My parents moved to Chichester after they’d both retired a couple of decades ago. It’s never struck me as a particularly exciting town. My father died in 2015 and my mother died two years ago this coming Saturday, so I don’t tend to visit these days.
I walked from the train station through the town centre to the churchyard of St Paul’s, where my parents’ ashes are interred. It was, admittedly, a downbeat start to a grand day out, but needs must with the biennial of my mother’s death hovering over this week.

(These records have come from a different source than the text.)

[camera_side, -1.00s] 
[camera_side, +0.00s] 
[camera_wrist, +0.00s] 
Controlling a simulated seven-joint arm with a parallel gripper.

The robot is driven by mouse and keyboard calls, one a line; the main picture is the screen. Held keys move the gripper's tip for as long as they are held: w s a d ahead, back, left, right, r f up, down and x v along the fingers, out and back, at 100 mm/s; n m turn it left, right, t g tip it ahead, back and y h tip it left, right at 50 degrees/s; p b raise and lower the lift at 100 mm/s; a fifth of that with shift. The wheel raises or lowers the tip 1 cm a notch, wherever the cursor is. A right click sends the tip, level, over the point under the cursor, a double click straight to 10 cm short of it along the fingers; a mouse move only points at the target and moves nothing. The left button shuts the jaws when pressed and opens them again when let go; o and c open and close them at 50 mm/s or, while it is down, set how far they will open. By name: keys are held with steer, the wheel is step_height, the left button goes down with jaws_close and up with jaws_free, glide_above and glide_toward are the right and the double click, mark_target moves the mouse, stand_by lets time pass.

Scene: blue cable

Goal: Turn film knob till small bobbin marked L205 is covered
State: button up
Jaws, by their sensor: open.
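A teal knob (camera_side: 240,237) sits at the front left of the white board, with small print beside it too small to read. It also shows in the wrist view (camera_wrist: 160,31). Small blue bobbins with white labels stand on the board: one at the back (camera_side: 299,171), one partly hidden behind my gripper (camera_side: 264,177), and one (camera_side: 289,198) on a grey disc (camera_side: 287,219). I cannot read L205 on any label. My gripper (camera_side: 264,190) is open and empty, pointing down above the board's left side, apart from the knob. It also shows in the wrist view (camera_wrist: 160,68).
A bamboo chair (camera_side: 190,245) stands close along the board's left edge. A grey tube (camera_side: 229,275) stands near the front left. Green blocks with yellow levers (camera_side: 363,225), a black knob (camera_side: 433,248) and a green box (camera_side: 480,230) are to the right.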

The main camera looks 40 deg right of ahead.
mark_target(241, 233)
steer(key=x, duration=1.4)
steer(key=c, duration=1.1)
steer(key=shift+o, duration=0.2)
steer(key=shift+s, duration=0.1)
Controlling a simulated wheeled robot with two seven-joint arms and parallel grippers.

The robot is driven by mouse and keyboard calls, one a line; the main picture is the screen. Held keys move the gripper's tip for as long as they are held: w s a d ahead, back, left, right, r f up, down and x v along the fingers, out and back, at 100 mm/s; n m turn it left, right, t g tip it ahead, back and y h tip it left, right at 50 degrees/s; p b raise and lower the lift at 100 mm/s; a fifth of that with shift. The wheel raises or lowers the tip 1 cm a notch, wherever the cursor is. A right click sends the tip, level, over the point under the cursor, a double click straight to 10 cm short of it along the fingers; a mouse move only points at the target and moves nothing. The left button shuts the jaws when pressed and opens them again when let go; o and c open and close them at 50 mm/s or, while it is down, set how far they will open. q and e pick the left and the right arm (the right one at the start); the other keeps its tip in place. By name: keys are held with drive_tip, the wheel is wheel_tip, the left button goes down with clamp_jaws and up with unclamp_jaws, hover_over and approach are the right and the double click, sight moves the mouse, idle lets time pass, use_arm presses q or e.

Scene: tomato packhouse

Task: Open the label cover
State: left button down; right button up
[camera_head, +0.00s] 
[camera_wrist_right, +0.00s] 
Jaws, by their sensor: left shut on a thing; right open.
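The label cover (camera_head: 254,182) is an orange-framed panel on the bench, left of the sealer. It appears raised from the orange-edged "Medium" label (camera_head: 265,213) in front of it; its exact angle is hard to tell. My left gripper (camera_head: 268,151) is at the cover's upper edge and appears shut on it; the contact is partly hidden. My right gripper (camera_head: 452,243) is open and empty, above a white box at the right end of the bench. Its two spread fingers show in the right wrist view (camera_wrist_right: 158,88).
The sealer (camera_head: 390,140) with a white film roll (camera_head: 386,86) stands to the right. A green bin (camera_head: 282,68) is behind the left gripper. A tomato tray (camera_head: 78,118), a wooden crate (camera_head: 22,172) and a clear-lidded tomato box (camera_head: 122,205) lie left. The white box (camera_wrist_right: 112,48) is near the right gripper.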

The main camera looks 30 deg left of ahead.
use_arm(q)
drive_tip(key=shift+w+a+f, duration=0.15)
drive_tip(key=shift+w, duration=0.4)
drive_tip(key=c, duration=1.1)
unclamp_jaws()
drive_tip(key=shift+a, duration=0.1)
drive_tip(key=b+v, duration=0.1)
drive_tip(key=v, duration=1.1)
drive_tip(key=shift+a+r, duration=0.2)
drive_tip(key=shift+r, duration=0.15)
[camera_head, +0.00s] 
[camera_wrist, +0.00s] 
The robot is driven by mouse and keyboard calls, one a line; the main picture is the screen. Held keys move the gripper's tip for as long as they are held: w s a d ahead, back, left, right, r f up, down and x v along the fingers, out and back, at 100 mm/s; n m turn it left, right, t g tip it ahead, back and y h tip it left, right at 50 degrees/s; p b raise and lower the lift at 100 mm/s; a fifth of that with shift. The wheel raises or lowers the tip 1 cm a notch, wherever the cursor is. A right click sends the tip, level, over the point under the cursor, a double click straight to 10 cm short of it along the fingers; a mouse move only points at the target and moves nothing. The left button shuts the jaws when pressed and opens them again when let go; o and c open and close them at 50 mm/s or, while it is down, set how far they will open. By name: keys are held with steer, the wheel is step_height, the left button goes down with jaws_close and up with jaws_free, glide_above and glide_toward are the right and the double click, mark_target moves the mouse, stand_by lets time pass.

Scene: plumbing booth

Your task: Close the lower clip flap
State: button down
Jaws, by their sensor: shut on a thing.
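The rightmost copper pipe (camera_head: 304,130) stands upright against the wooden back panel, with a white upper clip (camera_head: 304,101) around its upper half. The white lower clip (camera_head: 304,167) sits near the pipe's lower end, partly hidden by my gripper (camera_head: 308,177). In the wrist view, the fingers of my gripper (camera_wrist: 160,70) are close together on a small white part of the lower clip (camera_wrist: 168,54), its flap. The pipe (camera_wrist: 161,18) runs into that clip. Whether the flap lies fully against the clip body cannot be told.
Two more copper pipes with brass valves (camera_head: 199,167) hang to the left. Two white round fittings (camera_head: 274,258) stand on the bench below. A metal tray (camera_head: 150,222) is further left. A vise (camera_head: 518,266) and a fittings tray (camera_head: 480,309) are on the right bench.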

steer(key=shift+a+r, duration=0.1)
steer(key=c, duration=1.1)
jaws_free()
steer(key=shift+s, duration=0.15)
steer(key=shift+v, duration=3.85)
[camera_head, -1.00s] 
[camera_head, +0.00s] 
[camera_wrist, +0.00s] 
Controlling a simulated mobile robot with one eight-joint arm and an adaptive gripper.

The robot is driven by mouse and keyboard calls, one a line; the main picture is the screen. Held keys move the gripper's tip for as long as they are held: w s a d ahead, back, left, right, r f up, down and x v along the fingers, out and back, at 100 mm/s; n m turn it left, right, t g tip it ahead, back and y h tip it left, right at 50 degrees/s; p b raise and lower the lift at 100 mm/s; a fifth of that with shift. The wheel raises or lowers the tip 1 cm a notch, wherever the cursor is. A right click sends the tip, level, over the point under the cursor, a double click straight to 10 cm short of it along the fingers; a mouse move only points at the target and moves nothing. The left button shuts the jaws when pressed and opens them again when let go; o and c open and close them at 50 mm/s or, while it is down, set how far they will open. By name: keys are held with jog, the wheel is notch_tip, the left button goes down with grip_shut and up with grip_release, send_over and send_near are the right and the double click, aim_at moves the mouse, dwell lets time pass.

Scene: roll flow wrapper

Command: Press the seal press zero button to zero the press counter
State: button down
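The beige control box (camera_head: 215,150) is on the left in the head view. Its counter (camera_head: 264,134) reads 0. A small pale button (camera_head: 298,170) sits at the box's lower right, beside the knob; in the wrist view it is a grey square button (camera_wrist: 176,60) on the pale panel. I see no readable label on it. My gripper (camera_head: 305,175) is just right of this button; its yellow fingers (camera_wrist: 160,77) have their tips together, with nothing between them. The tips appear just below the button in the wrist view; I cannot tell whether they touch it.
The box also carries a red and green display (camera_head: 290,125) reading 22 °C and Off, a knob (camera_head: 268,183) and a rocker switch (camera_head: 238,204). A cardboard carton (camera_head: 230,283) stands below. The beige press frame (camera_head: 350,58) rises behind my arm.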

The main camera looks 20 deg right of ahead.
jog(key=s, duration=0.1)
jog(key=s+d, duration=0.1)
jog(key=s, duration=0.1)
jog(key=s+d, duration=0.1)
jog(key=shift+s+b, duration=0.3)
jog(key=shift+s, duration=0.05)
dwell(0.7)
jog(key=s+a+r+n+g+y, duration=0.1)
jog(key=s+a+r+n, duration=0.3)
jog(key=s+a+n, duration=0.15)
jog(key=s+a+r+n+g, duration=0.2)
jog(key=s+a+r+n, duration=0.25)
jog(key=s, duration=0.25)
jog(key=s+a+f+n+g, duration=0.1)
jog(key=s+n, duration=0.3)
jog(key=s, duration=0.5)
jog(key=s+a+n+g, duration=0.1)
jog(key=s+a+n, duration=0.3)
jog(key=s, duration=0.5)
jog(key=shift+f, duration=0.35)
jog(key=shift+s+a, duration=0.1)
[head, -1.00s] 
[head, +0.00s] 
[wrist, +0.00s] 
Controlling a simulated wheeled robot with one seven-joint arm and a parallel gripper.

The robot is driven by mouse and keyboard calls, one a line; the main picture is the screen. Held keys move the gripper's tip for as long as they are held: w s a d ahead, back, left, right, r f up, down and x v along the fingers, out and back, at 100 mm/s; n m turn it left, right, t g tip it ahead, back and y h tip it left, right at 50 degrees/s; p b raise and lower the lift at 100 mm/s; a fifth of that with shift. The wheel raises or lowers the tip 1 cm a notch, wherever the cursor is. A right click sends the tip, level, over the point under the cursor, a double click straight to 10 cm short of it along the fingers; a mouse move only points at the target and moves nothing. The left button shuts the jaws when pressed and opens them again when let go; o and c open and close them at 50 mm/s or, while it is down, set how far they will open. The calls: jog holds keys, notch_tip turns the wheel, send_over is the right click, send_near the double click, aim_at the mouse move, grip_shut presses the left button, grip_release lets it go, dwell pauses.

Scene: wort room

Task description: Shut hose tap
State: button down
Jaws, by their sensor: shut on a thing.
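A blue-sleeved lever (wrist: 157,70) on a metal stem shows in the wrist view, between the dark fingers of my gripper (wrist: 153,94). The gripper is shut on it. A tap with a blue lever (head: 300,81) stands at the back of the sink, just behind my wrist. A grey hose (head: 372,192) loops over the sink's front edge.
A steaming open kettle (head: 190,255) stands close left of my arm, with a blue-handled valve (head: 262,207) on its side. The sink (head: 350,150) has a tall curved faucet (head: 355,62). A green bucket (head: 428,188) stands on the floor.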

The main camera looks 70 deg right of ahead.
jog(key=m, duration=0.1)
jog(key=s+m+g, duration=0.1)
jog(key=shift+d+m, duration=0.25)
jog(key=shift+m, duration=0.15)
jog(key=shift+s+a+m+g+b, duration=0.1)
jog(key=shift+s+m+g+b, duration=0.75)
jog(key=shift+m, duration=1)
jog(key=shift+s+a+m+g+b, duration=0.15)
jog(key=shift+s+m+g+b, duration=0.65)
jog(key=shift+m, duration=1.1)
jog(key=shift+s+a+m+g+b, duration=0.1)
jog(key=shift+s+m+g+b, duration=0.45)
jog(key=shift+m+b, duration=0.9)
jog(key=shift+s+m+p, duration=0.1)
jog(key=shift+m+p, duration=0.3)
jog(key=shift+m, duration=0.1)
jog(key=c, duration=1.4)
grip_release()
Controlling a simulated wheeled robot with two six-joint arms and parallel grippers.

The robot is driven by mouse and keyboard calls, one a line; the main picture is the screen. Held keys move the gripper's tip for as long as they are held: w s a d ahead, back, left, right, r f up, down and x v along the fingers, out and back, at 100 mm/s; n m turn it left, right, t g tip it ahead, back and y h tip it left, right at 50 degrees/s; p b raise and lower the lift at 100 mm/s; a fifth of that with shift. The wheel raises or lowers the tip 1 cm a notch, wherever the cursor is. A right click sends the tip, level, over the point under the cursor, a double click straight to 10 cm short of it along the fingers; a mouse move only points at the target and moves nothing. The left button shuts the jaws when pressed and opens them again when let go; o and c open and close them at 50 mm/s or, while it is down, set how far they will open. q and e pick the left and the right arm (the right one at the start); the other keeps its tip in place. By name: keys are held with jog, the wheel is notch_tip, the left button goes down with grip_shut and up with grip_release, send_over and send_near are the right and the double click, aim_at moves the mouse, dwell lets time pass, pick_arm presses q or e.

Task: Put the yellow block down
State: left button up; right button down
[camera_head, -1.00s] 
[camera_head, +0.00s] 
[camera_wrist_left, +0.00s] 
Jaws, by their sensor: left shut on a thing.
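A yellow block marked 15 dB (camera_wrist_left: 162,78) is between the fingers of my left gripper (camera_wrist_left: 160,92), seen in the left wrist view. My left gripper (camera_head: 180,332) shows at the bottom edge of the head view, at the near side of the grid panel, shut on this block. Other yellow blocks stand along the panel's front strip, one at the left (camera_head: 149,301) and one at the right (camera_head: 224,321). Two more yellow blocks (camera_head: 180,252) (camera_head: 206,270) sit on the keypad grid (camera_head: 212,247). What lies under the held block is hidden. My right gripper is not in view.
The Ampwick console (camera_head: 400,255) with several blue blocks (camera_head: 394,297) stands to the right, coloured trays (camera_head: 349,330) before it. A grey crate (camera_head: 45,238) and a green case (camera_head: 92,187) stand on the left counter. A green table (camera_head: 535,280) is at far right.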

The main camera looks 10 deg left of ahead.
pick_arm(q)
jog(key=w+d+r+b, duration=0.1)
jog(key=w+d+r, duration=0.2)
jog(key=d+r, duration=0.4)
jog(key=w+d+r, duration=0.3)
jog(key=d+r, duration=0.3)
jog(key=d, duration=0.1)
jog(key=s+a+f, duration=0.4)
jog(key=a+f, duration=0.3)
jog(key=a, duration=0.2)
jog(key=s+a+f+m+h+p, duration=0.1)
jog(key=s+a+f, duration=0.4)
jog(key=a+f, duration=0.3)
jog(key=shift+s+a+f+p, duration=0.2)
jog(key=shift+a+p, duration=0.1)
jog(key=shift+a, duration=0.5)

I’d never visited the gallery before, not really expecting anything exciting in a small West Sussex market town (well, market city under the old way of deciding city status), but I must admit that I was very wrong in my low expectations.
The exhibition is really very good indeed, starting from William Blake’s work during his three year’s living in the Sussex village of Felpham, through Turner and Constable, Vanessa Bell, Duncan Grant, Graham Sutherland,Paul Nash, John Piper, Roland Penrose, Lee Miller, Eric Ravilious, Ivon Hitchens, Bill Brandt, Andy Goldsworthy, and many others.
There is something about the Sussex landscape — the chalk and flint bones of the Downs that are visible all too closely to, sometimes bursting through, the grassy surface — that is so visually inspiring, even for a non-landscape artist like myself. I think, somehow, this exhibition has managed to capture that special nature.
Potential visitors should be aware (or perhaps just beware) of the gallery shop, which holds a collection of art books and exhibition catalogues just as impressive and wide-ranging as the artwork on display, from which I ended up buying more than one book before I left to head back eastwards and across the border to East Sussex.
Getting there with Public Transport
7 minutes walk from Chichester train station.
Exhibition details: Sussex Landscape: Chalk, Wood and Water
The first major exhibition to celebrate Sussex as a place of inspiration for artists.
Sussex has a unique sense of place. Its distinctive chalk-cliff coastline and the rolling hills of the South Downs have inspired artists for centuries. From some of our greatest landscape artists like Constable and Turner to contemporary artists working in the area today, this exhibition lets you discover Sussex as a place of creativity, exploration, retreat and alternative lifestyles.
Whether it’s William Nicholson’s beautiful, sparse paintings of the Downs, Duncan Grant and Vanessa Bell’s colour-drenched depictions of the pond at Charleston, or Lee Miller’s photographs of the farms around her house, this wide-ranging exhibition, which encompasses print, sculpture, photography and digital works, will show you Sussex as you have never seen it before.